Well the Canadian government decides to do something good for the Czech community and the leaders decide to stab the government and its constiuents in the back. The darkness from the Casino has already started to fill the city and it hasn't even been built yet. Well let's check out the pros and cons for the two businesses.

First the Hotel: It will generate revenues as rich tourists come to visit Montreal and want to be walking distance to a casino. Since the other casino on parc Jean Drapeau is protected green space no developper can build a hotel there (thank God). But Montreal island is not a park so this project is certainly possible. It will create temporary jobs for construction and house cleaning jobs. It will probably be frequented by criminals who now have a place to stay to launder the money into the casino but who's going to say that in favour of the Hotel.

The community center: It gives a place for young people to play sports, do activities and stay out of trouble. Most kids nowadays are getting too obese playing video games or getting into trouble. Forcing them to goto the gym won't keep them in shape unless they do something fun. What is fun is playing basketball, soccer, tennis, various sports. This will keep them out of trouble, in shape and having fun. The benefits are no monetary but there's no negatives to this project as oppose to the hotel.

Finally the lease was granted to the community in good faith that they'd make a community center, not some hotel. The federal government is just as greedy as the the next person if it owns prime land for sale. But the government is for the people, not the corporation. They did something right by leasing the land. It's funny how the rich elite are now screwing over both. The lease should not be sold. A dollar value cannot be put on a community and it's resources. If your going to sell the land then you should have the courage to tell the kids: Sorry you ain't worth shit. Coz that's what they're actions

Alexander Yu
{6 votes}
July 9th, 2005


Czech-Mate!
vote for this comment

Damn but this sounds like a rather dubious state of affairs. If a lease was decreed to the group under the auspices of building a community center, then this group should really be obliged to follow through on it's initial stated intention.

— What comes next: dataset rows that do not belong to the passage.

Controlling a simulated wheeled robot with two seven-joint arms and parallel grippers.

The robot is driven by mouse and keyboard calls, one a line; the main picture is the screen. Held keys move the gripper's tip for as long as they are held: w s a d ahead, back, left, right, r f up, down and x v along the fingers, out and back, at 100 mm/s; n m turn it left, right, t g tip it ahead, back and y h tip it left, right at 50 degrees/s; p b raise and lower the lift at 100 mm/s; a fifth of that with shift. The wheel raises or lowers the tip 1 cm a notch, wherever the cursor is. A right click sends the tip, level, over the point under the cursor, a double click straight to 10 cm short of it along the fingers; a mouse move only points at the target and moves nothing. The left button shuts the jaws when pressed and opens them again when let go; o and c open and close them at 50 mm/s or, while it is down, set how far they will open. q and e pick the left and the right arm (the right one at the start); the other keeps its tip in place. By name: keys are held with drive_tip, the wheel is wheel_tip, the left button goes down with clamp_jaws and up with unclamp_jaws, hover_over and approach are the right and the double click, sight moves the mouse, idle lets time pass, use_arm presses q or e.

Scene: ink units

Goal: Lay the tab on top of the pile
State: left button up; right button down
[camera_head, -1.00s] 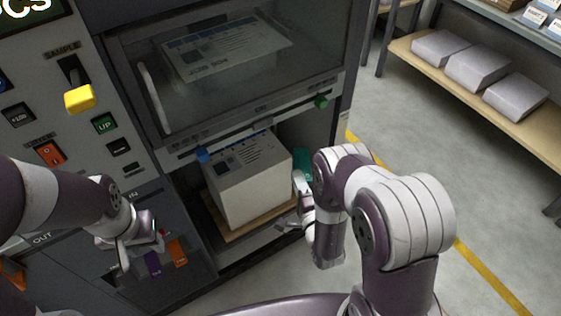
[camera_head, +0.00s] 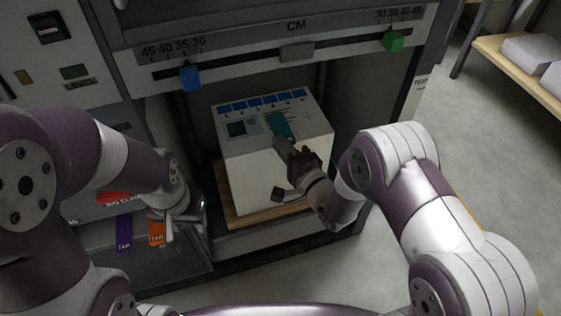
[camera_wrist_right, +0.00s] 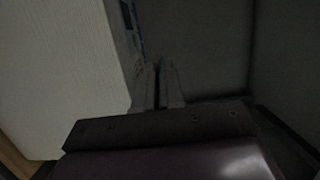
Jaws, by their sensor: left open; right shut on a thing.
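The pile (camera_head: 262,165) is a white paper stack with a blue-and-grey printed top sheet, inside the open bay. The teal tab (camera_head: 279,122) shows over the pile's top face. My right gripper (camera_head: 284,146) is shut on its near end; whether the tab touches the top sheet I cannot tell. My left gripper (camera_head: 186,222) is open and empty, left of the bay.
The pile stands on a wooden board (camera_head: 235,219). Above it is a ruler bar with a blue slider (camera_head: 190,77) and a green slider (camera_head: 394,40). A purple tab (camera_head: 124,233) and an orange tab (camera_head: 156,233) hang at the left. Bay walls enclose the pile.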

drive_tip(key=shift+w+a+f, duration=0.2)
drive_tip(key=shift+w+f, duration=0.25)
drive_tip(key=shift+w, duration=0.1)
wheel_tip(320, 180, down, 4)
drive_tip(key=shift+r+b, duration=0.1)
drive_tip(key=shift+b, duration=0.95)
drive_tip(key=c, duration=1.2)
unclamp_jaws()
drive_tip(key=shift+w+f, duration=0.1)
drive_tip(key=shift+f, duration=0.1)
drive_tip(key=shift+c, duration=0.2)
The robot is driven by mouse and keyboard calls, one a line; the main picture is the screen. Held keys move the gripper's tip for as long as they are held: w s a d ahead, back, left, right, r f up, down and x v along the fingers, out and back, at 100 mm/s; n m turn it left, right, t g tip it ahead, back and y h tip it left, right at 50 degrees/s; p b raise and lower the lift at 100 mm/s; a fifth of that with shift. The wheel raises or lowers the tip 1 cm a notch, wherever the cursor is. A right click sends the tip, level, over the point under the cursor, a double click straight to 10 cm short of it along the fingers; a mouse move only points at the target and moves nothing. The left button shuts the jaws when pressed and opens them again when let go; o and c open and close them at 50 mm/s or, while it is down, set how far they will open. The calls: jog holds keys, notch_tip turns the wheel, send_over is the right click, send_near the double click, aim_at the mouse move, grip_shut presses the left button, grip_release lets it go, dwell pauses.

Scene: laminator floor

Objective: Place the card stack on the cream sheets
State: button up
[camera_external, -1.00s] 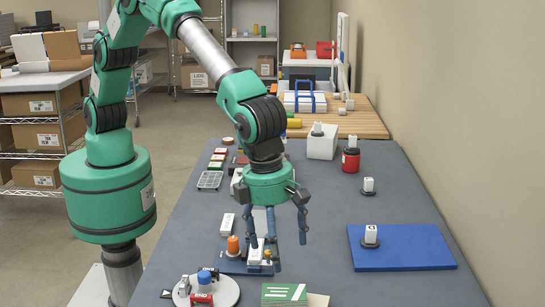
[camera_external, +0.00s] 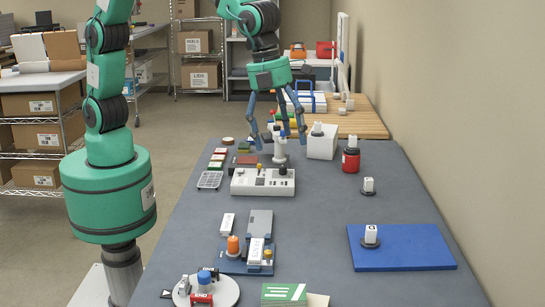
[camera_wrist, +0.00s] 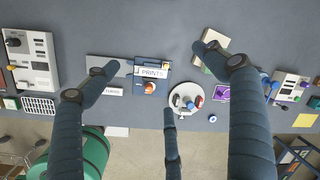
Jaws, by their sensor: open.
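A white block labelled PRINTS (camera_external: 257,250) lies in a blue fixture on the table; it also shows in the wrist view (camera_wrist: 152,72). Cream sheets (camera_external: 318,300) lie at the near table edge, beside a green stack with white stripes (camera_external: 284,294). The cream sheets show in the wrist view (camera_wrist: 216,40), with a finger partly over the green part. I cannot tell for sure which stack is the card stack. My gripper (camera_external: 280,137) is open and empty, raised near the far part of the table, away from both stacks.
A round white plate (camera_external: 230,291) with small items stands left of the green stack. A white control box (camera_external: 262,183) is behind the fixture. A blue mat (camera_external: 405,255) with a weight lies at right. The middle of the table is clear.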

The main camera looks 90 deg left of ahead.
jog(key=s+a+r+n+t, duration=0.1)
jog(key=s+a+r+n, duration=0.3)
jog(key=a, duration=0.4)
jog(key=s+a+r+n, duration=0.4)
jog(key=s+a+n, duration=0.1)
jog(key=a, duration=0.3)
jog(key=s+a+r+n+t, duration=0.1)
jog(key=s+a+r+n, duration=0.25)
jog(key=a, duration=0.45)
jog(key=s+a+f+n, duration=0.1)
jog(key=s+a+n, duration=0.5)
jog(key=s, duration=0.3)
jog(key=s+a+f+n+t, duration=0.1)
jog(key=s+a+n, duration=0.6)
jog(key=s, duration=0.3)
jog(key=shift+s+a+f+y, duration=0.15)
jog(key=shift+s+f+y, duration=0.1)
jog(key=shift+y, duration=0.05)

That the focus has been shifted away to something far more corporate smacks of a conflict of interest somewhere which, shamefully though not shockingly, comes as little surprise seeing as how it involves certain familiar names in the Liberal cabinet.

Mark St Pierre
{4 votes}
July 11th, 2005


Dough anyone?
vote for this comment

My parents has a shop on Guy Street and Notre-Dame, and in the past year, the owner has increased rent by 200%. Only recently we were asked to pay some $23,000 for some taxes. I cannot believe this, but we are not the only people who are having the same problem, because who are living in the surrounding areas have been complaining of increased in rent as a way of kicking these people off the land so that they can sell it to investors of the new casino and entertainment complex.

Okay, fine we live in a capitalist society where everyone is out for themselves, but I plea with the people, DO NOT let this happen. We are going for a downfall that we will not be able to crawl out of. So do you really want to be the next Atlantic City. I mean it is terrible, the casinos and hotels are gorgerous, but then if you take a good hard look at the surrounding neighbours they look like something out of Film Noir. Consider the children who are currently living in these neighbourhoods. It is one of the poorest neighbours in North America.

We must under all circumstances not allow this. Keep the casino where it currently is.

Clara Kwan
{5 votes}
July 10th, 2005


Yeah but what happens in 100 years?
vote for this comment

No seriously, it's all nice and dandy that the Czechs got lucky on this deal but what happens in 100 years? It's not that long a timespan... Of course, we won't be here but our children will.

Will the city of Montreal renew the lease? For how much (I doubt it will be for one dollar)? And I'm quite certain it won't be for another 100 years...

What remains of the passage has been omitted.